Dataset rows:
[start]
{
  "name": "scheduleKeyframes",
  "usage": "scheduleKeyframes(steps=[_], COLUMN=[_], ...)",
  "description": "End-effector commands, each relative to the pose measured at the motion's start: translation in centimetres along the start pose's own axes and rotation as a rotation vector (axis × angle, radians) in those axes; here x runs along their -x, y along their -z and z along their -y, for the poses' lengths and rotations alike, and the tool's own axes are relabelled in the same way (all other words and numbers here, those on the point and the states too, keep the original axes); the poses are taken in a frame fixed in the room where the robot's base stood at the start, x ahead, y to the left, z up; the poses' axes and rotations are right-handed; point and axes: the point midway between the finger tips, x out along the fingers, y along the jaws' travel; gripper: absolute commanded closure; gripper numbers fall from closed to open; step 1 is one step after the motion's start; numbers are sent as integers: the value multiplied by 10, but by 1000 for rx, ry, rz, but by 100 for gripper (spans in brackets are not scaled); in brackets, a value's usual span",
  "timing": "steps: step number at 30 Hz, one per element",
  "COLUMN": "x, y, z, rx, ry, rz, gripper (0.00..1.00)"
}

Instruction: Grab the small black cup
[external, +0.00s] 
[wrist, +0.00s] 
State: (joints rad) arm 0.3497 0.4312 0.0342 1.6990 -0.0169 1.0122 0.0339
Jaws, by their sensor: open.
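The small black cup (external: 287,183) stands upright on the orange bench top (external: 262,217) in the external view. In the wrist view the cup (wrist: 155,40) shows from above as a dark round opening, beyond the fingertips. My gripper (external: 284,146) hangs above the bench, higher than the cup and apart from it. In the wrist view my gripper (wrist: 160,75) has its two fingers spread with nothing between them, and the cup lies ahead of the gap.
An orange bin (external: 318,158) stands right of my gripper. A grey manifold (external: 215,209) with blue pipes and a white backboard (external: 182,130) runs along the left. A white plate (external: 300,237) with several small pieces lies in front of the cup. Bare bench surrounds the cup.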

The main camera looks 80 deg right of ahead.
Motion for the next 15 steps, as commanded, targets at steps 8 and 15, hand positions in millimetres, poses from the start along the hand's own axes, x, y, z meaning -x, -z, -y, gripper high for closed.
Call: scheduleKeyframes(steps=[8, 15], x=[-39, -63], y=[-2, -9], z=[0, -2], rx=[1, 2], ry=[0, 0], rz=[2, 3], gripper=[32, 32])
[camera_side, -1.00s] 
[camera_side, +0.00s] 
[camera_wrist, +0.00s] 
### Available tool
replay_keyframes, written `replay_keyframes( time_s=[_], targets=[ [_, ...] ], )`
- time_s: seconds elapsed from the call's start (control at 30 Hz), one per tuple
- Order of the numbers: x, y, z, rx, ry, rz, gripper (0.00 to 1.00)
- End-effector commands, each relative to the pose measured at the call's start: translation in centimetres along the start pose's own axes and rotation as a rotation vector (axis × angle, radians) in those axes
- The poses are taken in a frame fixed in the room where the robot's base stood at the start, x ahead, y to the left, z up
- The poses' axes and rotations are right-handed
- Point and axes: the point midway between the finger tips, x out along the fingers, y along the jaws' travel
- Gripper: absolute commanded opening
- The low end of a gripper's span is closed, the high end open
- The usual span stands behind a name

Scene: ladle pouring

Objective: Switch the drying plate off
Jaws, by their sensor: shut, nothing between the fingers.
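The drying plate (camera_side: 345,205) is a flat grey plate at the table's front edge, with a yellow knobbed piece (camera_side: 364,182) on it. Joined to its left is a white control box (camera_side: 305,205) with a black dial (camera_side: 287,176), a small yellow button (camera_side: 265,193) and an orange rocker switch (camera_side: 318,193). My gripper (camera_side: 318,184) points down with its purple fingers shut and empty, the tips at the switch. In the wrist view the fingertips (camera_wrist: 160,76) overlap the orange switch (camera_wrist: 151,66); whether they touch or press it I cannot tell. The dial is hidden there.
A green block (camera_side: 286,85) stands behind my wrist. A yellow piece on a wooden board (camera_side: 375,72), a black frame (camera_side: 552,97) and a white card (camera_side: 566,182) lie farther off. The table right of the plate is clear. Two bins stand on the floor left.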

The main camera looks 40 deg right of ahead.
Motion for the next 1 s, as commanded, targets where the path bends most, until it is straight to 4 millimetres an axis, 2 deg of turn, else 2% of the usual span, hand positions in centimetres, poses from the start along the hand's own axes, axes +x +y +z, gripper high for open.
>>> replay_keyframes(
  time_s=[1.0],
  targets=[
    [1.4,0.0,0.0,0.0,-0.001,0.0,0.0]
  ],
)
[end]
WORK TO COMPLETE:
Quote each line above in full, word for word.

SOLVED PROBLEM:
{
  "name": "scheduleKeyframes",
  "usage": "scheduleKeyframes(steps=[_], COLUMN=[_], ...)",
  "description": "End-effector commands, each relative to the pose measured at the motion's start: translation in centimetres along the start pose's own axes and rotation as a rotation vector (axis × angle, radians) in those axes; here x runs along their -x, y along their -z and z along their -y, for the poses' lengths and rotations alike, and the tool's own axes are relabelled in the same way (all other words and numbers here, those on the point and the states too, keep the original axes); the poses are taken in a frame fixed in the room where the robot's base stood at the start, x ahead, y to the left, z up; the poses' axes and rotations are right-handed; point and axes: the point midway between the finger tips, x out along the fingers, y along the jaws' travel; gripper: absolute commanded closure; gripper numbers fall from closed to open; step 1 is one step after the motion's start; numbers are sent as integers: the value multiplied by 10, but by 1000 for rx, ry, rz, but by 100 for gripper (spans in brackets are not scaled); in brackets, a value's usual span",
  "timing": "steps: step number at 30 Hz, one per element",
  "COLUMN": "x, y, z, rx, ry, rz, gripper (0.00..1.00)"
}

Instruction: Grab the small black cup
[external, +0.00s] 
[wrist, +0.00s] 
State: (joints rad) arm 0.3497 0.4312 0.0342 1.6990 -0.0169 1.0122 0.0339
Jaws, by their sensor: open.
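The small black cup (external: 287,183) stands upright on the orange bench top (external: 262,217) in the external view. In the wrist view the cup (wrist: 155,40) shows from above as a dark round opening, beyond the fingertips. My gripper (external: 284,146) hangs above the bench, higher than the cup and apart from it. In the wrist view my gripper (wrist: 160,75) has its two fingers spread with nothing between them, and the cup lies ahead of the gap.
An orange bin (external: 318,158) stands right of my gripper. A grey manifold (external: 215,209) with blue pipes and a white backboard (external: 182,130) runs along the left. A white plate (external: 300,237) with several small pieces lies in front of the cup. Bare bench surrounds the cup.

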The main camera looks 80 deg right of ahead.
Motion for the next 15 steps, as commanded, targets at steps 8 and 15, hand positions in millimetres, poses from the start along the hand's own axes, x, y, z meaning -x, -z, -y, gripper high for closed.
Call: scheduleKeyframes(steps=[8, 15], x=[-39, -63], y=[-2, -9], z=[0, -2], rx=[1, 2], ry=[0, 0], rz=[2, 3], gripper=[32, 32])
[camera_side, -1.00s] 
[camera_side, +0.00s] 
[camera_wrist, +0.00s] 
### Available tool
replay_keyframes, written `replay_keyframes( time_s=[_], targets=[ [_, ...] ], )`
- time_s: seconds elapsed from the call's start (control at 30 Hz), one per tuple
- Order of the numbers: x, y, z, rx, ry, rz, gripper (0.00 to 1.00)
- End-effector commands, each relative to the pose measured at the call's start: translation in centimetres along the start pose's own axes and rotation as a rotation vector (axis × angle, radians) in those axes
- The poses are taken in a frame fixed in the room where the robot's base stood at the start, x ahead, y to the left, z up
- The poses' axes and rotations are right-handed
- Point and axes: the point midway between the finger tips, x out along the fingers, y along the jaws' travel
- Gripper: absolute commanded opening
- The low end of a gripper's span is closed, the high end open
- The usual span stands behind a name

Scene: ladle pouring

Objective: Switch the drying plate off
Jaws, by their sensor: shut, nothing between the fingers.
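The drying plate (camera_side: 345,205) is a flat grey plate at the table's front edge, with a yellow knobbed piece (camera_side: 364,182) on it. Joined to its left is a white control box (camera_side: 305,205) with a black dial (camera_side: 287,176), a small yellow button (camera_side: 265,193) and an orange rocker switch (camera_side: 318,193). My gripper (camera_side: 318,184) points down with its purple fingers shut and empty, the tips at the switch. In the wrist view the fingertips (camera_wrist: 160,76) overlap the orange switch (camera_wrist: 151,66); whether they touch or press it I cannot tell. The dial is hidden there.
A green block (camera_side: 286,85) stands behind my wrist. A yellow piece on a wooden board (camera_side: 375,72), a black frame (camera_side: 552,97) and a white card (camera_side: 566,182) lie farther off. The table right of the plate is clear. Two bins stand on the floor left.

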The main camera looks 40 deg right of ahead.
Motion for the next 1 s, as commanded, targets where the path bends most, until it is straight to 4 millimetres an axis, 2 deg of turn, else 2% of the usual span, hand positions in centimetres, poses from the start along the hand's own axes, axes +x +y +z, gripper high for open.
>>> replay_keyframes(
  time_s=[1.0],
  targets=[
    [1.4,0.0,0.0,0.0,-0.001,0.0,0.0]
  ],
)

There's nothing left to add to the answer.